You could avoid making a particular call on a particular currency, and then making statements to the effect that you wish people much wealth and success.
Come on, guy.
We’re supposed to believe that you’re wishing people much wealth and success generally, with absolutely no implication involved that you are wishing them much wealth and success based on the calls and predictions about the prices of investment vehicles that you just made?
Not a single person who has even a basic economic, philosophic, scientific, or psychological education could read your essay and conclude that your analysis is based on substantial and legitimate ideas formulated with intellectual rigor.
You’ve got to be aware of all this right?
….more to come
Footnotes
If anyone is interested, here is a link to one representative peer-reviewed example of the type of work being done in this area, by Economics Professors Travis Lybbert and Bruce Wydick: Poverty, Aspirations, and the Economics of Hope accepted for publication in the University of Chicago journal of Economic Development and Cultural Change.

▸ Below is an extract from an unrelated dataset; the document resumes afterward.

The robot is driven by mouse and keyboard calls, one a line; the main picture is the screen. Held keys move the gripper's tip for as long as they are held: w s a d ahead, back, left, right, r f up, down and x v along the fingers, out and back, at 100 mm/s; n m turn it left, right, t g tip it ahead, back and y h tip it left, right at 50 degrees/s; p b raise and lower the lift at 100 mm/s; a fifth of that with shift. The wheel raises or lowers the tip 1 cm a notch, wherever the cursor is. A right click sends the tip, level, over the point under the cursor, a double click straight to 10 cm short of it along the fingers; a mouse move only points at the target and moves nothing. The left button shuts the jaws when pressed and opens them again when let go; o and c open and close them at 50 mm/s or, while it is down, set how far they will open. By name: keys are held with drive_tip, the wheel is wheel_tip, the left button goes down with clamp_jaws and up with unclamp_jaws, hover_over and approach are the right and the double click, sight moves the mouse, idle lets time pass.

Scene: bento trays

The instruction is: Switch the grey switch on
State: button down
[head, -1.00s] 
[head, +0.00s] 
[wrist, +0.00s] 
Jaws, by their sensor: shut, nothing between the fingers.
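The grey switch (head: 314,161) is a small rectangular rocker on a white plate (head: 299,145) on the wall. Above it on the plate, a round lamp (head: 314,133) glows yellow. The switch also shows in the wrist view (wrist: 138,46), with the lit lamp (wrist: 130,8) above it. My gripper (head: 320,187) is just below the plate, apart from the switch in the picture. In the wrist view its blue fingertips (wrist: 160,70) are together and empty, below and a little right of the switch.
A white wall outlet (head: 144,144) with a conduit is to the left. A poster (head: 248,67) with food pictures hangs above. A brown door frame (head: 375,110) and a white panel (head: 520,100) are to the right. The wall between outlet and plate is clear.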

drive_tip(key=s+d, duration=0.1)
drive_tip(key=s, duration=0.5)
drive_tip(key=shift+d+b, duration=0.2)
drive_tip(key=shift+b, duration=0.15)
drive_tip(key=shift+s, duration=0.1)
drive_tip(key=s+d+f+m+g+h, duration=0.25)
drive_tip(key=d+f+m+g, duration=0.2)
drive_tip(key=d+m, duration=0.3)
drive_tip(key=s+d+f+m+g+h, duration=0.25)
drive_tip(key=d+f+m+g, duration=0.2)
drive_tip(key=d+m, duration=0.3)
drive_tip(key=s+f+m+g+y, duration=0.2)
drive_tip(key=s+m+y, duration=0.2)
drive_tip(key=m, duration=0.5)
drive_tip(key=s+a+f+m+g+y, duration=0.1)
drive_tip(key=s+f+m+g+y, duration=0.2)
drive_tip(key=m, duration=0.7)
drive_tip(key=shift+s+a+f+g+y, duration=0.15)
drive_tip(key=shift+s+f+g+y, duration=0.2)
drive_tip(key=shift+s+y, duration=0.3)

For whatever it’s worth, I wouldn’t call myself a neoclassical economist, and I’m not married to the theories of Behavioral Economics...but you don’t have to be those things to get a lot of important and useful knowledge out of this paper and others like it).

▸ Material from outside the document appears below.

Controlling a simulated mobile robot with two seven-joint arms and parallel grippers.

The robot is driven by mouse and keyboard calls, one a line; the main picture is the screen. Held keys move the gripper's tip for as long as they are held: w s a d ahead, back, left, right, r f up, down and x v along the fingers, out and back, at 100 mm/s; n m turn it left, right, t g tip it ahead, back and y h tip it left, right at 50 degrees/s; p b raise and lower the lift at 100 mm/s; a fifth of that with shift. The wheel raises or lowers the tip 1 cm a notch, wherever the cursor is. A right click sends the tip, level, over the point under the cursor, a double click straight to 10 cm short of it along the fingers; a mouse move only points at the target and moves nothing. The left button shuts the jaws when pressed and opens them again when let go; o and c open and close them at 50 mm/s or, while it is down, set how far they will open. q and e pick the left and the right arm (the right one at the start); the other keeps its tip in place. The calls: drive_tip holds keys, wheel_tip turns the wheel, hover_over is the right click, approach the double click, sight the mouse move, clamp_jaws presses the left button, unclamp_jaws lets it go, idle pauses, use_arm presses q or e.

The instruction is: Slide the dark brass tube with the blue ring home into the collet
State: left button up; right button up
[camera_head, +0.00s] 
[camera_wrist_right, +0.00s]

Just as one relatively simple example of the innumerable series of events that “Hope” can be understood to trigger: Hope by investors with short positions in alternative asset classes that traditional asset class investors will have increased Fear, causing a sell-off in the traditional asset class, and a subsequent increase in Greed by investors short on the traditional asset classes, crashing the traditional asset class’s price, and causing Fear in the investors short on the alternative asset classes, itself resulting in a short-squeeze in the alternative asset class and a rise in their prices).
And Greed can cause Fear. A five year old can figure out all the ways Fear and Greed interact which don't fit into a paradigm explaining Fear and Greed as "opposites of each other."